King Parikshit Bitten to Death by the Sneaky Snake King Takshaka

The era of the Dwapara Yuga had drawn to its dramatic close following the Great War of Kurukshetra, leaving the world in a state of fragile peace under the stewardship of the Pandavas. When the five brothers and Draupadi eventually departed for the Himalayas to seek the heavenly realms, the responsibility of the entire world fell upon the shoulders of Parikshit, the son of Abhimanyu and grandson of Arjuna. Parikshit was no ordinary king; he was a miraculous survivor, having been saved in his mother Uttarā's womb by the intervention of Lord Krishna after the devastating strike of the Brahmastra. Under his reign, Hastinapur flourished once more, and the virtues of dharma were upheld with vigor. However, the cosmic wheel was turning, and the age of Kali, the personification of discord and spiritual decay, was waiting at the gates of the world to enter and establish its dominance.

One day, while hunting in the deep, verdant forests that surrounded the Kuru kingdom, King Parikshit found himself separated from his retinue. The sun was high and merciless, and the king was overtaken by a profound thirst and exhaustion that clouded his usually sharp judgment. Searching for water, he stumbled upon the quiet hermitage of the renowned Sage Samika. The sage was sitting in a state of deep samadhi, his consciousness completely withdrawn from the physical world as he meditated upon the ultimate reality. Parikshit, parched and weary, called out to the sage, asking for water and a place to rest. However, Samika, lost in his divine trance, remained as still as a stone statue, offering no response to the king’s pleas. In a moment of uncharacteristic frustration and pride, fueled by the encroaching influence of Kali Yuga, Parikshit looked around and saw a dead snake lying on the forest floor. He picked up the carcass with the tip of his bow and placed it around the neck of the silent sage, a silent mockery of the man's asceticism, before departing for his palace.
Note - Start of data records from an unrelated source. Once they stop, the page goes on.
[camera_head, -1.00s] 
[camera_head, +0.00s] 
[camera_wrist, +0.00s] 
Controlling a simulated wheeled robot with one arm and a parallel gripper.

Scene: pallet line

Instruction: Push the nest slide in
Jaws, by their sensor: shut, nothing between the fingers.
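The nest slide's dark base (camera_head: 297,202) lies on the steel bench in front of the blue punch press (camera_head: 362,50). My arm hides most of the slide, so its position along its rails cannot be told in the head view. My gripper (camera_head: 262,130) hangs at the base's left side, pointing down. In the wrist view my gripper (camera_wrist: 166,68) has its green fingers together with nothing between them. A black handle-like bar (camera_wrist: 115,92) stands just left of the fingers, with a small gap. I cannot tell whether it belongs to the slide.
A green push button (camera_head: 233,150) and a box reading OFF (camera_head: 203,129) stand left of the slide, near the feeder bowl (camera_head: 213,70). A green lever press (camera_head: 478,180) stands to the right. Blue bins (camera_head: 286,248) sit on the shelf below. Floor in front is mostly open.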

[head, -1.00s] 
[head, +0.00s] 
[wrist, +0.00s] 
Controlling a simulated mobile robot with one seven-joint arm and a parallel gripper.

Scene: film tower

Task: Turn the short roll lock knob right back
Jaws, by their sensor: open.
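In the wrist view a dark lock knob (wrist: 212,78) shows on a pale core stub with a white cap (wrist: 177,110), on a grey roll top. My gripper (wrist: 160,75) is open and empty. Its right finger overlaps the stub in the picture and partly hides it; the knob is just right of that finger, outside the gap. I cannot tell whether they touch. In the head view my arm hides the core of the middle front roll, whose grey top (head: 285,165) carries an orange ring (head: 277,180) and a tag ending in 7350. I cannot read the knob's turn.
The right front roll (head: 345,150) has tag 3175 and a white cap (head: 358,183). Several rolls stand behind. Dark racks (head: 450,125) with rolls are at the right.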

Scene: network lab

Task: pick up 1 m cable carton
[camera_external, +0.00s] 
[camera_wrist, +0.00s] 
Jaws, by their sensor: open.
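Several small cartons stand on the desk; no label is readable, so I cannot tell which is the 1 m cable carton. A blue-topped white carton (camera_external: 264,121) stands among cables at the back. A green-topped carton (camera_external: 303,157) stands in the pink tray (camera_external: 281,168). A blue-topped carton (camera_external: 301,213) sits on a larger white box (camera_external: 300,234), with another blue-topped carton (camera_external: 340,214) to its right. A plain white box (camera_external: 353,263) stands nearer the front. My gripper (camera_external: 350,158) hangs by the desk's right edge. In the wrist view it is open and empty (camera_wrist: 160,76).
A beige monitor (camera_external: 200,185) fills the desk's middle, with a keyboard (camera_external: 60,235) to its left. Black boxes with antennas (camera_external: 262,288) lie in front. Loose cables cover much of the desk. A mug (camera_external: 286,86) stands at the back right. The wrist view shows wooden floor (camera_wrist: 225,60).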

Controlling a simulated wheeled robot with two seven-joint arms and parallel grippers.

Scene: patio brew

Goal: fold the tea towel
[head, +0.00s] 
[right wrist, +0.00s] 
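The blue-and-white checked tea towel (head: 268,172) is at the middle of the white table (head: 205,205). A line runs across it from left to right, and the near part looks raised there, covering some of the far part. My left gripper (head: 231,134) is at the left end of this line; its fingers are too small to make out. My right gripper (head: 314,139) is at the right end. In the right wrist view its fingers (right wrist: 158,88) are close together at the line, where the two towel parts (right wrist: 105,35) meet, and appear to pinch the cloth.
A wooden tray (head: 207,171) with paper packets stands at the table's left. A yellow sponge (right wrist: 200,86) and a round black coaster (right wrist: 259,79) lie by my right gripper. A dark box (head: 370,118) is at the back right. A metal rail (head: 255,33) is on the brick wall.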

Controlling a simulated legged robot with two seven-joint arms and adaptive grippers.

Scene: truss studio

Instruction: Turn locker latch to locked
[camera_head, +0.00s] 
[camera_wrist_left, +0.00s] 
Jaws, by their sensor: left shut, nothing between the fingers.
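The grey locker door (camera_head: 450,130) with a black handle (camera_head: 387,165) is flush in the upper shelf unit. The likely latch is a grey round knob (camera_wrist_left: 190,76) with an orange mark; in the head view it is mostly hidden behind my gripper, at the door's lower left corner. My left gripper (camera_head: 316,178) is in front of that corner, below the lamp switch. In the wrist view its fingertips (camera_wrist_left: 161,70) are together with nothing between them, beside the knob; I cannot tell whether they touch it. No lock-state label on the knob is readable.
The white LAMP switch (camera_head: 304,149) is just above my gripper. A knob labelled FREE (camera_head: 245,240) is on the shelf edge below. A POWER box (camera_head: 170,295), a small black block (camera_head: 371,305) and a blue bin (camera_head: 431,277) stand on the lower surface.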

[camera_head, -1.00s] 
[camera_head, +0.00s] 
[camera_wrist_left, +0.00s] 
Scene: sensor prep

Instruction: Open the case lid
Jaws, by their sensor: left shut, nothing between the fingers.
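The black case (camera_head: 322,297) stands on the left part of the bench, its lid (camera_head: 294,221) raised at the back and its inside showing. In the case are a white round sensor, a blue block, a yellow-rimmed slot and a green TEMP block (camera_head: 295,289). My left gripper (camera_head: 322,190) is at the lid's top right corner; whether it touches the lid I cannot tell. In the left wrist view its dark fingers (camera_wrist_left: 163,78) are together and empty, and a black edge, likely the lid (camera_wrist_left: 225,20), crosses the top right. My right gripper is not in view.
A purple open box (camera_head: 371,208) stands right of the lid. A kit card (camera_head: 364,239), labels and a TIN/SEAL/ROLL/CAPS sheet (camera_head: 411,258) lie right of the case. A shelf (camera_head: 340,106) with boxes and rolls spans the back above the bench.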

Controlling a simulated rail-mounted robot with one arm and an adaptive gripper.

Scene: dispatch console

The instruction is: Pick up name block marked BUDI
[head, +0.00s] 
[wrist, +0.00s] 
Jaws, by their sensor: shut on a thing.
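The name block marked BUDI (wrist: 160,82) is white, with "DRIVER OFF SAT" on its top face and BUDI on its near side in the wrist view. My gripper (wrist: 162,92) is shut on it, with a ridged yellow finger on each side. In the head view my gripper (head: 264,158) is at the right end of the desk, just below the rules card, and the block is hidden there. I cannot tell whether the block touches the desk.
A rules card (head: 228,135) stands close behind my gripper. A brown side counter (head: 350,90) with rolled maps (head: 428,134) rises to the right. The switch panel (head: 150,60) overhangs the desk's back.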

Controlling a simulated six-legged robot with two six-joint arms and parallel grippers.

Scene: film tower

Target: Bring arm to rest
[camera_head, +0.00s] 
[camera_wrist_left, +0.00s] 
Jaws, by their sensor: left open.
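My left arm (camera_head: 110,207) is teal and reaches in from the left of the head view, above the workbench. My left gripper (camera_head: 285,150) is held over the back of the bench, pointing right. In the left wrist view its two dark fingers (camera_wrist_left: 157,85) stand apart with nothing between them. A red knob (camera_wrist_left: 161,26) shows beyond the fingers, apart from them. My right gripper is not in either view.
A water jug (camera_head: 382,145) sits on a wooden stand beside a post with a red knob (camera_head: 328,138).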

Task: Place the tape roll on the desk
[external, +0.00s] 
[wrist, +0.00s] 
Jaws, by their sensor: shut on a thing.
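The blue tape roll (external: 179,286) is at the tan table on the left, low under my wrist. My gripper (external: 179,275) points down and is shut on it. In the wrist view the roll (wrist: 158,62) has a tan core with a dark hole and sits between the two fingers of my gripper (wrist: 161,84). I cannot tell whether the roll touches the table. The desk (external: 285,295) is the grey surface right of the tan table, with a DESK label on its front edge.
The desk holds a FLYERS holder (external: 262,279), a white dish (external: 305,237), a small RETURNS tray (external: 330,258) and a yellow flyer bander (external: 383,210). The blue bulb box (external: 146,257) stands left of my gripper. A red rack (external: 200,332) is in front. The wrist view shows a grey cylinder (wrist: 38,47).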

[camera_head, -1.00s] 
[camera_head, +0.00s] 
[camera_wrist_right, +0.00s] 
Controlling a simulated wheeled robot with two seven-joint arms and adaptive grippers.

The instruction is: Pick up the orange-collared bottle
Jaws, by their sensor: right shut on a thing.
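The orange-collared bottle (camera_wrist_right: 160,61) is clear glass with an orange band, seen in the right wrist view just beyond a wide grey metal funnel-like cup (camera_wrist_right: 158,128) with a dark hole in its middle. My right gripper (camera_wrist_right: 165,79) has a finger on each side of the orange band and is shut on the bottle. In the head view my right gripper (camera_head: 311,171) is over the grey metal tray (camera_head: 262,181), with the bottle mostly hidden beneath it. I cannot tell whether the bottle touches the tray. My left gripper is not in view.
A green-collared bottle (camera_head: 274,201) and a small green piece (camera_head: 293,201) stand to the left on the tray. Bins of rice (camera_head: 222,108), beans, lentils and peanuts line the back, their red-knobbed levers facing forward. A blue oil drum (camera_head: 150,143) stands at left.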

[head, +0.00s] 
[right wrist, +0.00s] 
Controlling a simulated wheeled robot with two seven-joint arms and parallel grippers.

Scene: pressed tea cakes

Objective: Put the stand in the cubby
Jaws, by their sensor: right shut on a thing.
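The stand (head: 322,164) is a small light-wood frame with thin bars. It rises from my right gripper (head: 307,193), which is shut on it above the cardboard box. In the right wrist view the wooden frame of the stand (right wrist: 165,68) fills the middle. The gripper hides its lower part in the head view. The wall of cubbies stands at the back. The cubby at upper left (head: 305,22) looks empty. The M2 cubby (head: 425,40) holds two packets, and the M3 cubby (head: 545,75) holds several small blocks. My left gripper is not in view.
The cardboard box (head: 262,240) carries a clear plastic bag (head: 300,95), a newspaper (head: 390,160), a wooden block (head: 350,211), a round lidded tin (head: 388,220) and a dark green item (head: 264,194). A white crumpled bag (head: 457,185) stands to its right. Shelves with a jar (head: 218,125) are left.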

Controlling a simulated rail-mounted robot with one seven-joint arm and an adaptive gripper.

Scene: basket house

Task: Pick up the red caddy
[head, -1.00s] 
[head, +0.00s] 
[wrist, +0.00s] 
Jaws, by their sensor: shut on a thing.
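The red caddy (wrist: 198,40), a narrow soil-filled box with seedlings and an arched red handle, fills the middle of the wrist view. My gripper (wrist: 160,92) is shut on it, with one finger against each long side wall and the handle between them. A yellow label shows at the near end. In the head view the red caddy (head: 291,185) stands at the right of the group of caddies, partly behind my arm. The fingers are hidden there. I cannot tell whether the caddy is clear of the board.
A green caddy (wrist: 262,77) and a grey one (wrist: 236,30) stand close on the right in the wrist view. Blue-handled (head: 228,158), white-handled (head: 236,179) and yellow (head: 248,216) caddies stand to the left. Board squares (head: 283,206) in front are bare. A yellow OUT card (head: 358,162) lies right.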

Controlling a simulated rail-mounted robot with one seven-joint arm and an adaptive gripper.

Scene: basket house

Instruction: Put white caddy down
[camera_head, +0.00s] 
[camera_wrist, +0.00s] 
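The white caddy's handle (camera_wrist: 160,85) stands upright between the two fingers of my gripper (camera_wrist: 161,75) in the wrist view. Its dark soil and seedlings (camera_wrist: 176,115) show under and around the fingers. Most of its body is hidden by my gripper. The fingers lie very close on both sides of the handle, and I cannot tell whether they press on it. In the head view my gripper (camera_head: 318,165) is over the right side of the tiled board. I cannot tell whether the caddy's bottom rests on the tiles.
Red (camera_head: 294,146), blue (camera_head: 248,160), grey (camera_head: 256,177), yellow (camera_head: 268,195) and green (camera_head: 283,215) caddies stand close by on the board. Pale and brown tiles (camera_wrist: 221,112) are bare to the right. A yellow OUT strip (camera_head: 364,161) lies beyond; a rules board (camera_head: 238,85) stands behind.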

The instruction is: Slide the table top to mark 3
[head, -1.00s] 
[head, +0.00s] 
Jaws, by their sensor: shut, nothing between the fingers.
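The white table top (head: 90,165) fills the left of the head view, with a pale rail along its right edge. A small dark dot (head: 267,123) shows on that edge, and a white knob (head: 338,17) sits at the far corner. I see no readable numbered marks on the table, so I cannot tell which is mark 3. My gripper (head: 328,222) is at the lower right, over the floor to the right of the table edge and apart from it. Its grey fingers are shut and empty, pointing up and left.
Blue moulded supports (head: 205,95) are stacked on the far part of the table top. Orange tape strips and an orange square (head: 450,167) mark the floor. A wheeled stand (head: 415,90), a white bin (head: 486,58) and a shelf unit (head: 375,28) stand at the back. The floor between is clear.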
Not long after the king had left, Samika’s son, the young and temperamental Shringi, returned to the hermitage from his daily duties. When he saw the indignity that had been visited upon his father, his heart blazed with a righteous but impulsive fury. Shringi was a youth of great spiritual power, though he lacked the temperate wisdom of his father. Taking water from the river Kaushiki, he uttered a terrible curse: that the man who had placed the dead snake around his father's neck would be bitten by the great serpent king Takshaka on the seventh day from that moment, resulting in his certain death. When Sage Samika finally emerged from his meditation and learned of the curse, he was deeply saddened. He recognized that Parikshit was a great and virtuous king who had merely committed a single mistake under duress, and he lamented that the world would lose such a protector, but the words of a brahmana’s curse could never be retracted.

When King Parikshit returned to Hastinapur, his mind cleared, and he realized the gravity of the sin he had committed against the holy man. When the messengers from Sage Samika arrived to inform him of the curse, the king did not react with fear or anger. Instead, he accepted the news with a sense of profound relief, viewing it as a divine correction that would free him from his worldly attachments. He immediately decided to renounce his throne, appointing his young son Janamejaya as his successor. Seeking to spend his final seven days in spiritual pursuit, Parikshit retreated to the banks of the sacred Ganges. There, a great assembly of sages, celestial beings, and scholars gathered to witness the final days of the king. Among them appeared Shuka Deva, the teenage son of the sage Vyasa, who was a fully realized soul. Parikshit asked Shuka a single, vital question: what is the duty of a man who is about to die? In response, for the next seven days, Shuka Deva recited the Srimad Bhagavatam, the story of the incarnations of Vishnu, which granted the king the knowledge of the soul's immortality and freed him from the fear of physical death.